** Start DATASET ROWS **

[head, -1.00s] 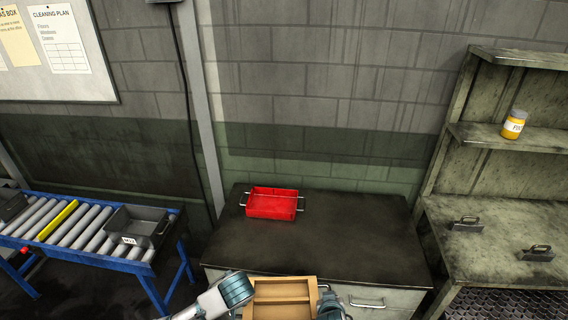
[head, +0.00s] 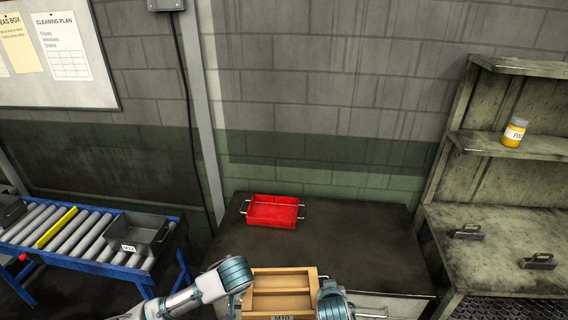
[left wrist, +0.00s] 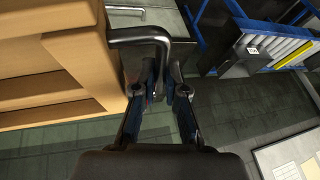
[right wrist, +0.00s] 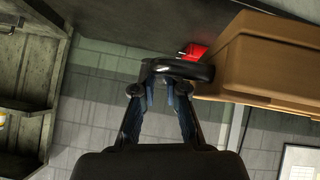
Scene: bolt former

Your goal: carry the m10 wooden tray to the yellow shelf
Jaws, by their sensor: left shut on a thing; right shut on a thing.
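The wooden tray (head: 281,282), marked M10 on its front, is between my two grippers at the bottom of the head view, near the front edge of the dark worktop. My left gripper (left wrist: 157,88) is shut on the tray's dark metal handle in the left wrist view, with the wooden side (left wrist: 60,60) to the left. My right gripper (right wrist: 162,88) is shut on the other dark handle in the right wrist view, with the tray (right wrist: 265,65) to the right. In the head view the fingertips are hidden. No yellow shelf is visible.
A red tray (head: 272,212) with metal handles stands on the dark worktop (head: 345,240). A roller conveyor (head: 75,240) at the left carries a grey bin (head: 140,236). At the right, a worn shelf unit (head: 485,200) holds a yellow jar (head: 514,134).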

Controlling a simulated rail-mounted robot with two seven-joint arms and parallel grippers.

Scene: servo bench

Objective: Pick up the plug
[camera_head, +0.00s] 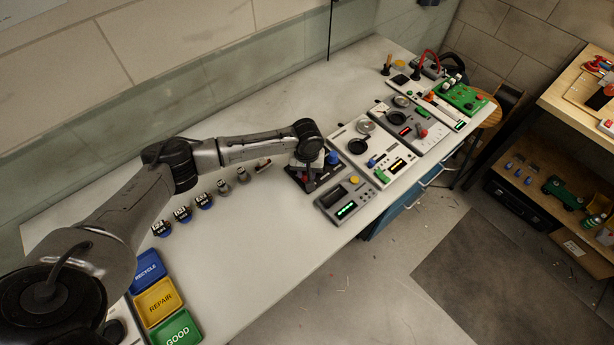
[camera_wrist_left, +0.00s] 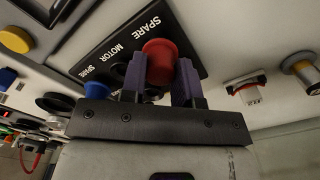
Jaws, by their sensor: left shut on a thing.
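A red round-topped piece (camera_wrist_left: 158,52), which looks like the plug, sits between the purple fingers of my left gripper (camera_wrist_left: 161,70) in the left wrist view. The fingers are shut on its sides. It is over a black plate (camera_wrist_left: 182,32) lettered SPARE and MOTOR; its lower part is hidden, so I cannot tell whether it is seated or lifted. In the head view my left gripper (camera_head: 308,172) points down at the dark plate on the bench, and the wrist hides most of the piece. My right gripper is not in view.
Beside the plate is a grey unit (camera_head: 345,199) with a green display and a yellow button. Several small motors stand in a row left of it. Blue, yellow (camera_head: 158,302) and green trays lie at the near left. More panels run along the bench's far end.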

** End DATASET ROWS **
** Start DATASET ROWS **

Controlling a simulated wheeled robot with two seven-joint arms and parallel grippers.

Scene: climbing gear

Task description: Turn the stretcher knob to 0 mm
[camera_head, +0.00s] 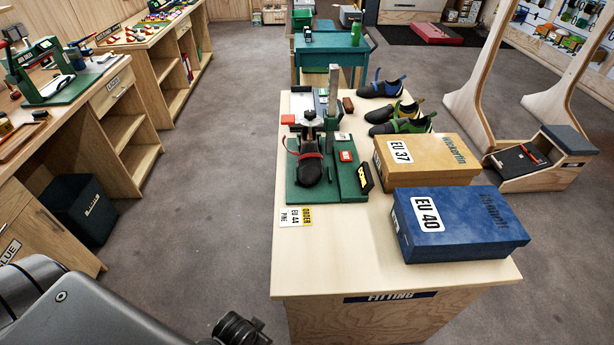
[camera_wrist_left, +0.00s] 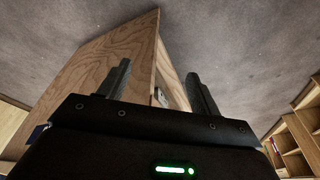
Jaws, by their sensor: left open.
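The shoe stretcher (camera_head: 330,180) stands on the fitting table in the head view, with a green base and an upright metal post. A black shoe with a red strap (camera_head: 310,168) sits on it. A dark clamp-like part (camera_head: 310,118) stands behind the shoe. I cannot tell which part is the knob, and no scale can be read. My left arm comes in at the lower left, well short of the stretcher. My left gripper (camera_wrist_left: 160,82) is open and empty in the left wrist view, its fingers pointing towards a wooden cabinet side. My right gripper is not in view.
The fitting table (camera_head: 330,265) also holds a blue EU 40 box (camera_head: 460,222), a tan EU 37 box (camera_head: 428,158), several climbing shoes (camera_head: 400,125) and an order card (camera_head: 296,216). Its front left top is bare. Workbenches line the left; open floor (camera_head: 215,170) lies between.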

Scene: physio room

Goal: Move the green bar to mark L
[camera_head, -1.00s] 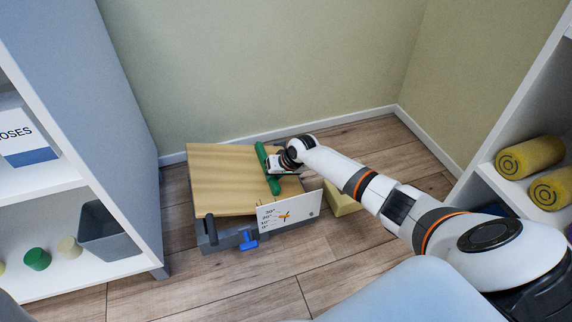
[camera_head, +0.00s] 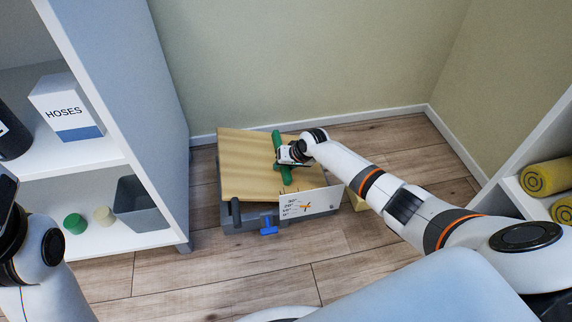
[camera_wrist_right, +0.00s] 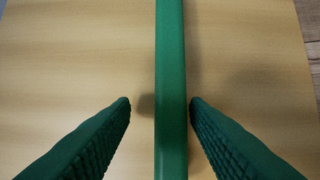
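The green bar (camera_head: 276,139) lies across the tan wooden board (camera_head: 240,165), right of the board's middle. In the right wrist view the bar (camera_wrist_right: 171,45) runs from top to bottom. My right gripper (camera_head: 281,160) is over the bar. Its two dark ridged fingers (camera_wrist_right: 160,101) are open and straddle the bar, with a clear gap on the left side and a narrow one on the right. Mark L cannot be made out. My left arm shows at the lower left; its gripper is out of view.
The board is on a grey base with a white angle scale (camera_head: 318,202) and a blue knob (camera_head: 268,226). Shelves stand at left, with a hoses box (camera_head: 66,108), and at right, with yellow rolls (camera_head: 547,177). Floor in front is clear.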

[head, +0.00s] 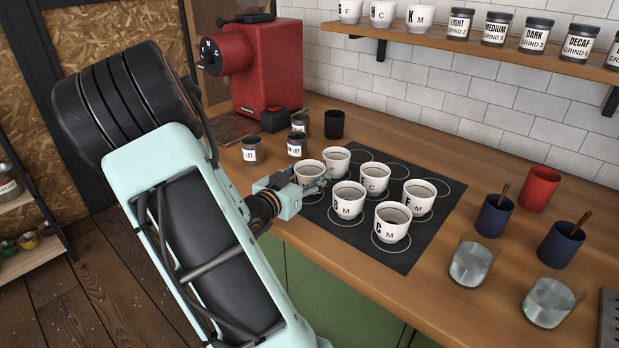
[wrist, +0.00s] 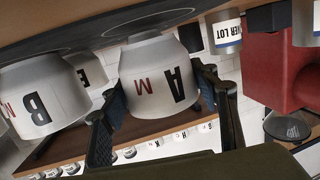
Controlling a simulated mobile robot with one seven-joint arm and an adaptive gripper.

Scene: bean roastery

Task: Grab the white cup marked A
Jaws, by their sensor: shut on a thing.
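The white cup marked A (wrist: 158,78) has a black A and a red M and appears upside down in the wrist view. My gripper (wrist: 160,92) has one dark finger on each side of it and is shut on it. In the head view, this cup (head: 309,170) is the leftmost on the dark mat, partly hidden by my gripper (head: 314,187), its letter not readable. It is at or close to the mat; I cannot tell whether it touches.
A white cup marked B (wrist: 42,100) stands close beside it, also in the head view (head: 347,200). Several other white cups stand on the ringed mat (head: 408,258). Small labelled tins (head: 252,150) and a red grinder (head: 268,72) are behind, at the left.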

** End DATASET ROWS **

DESCRIPTION OF THE TASK: Leave the pictures out, and transcribe exactly the lines above starting at the one that contains "[head, -1.00s]" and ending at the one that contains "Your goal: carry".

FULL RESPONSE:
[head, -1.00s] 
[head, +0.00s] 
[left wrist, +0.00s] 
[right wrist, +0.00s] 
Scene: bolt former

Your goal: carry the m10 wooden tray to the yellow shelf

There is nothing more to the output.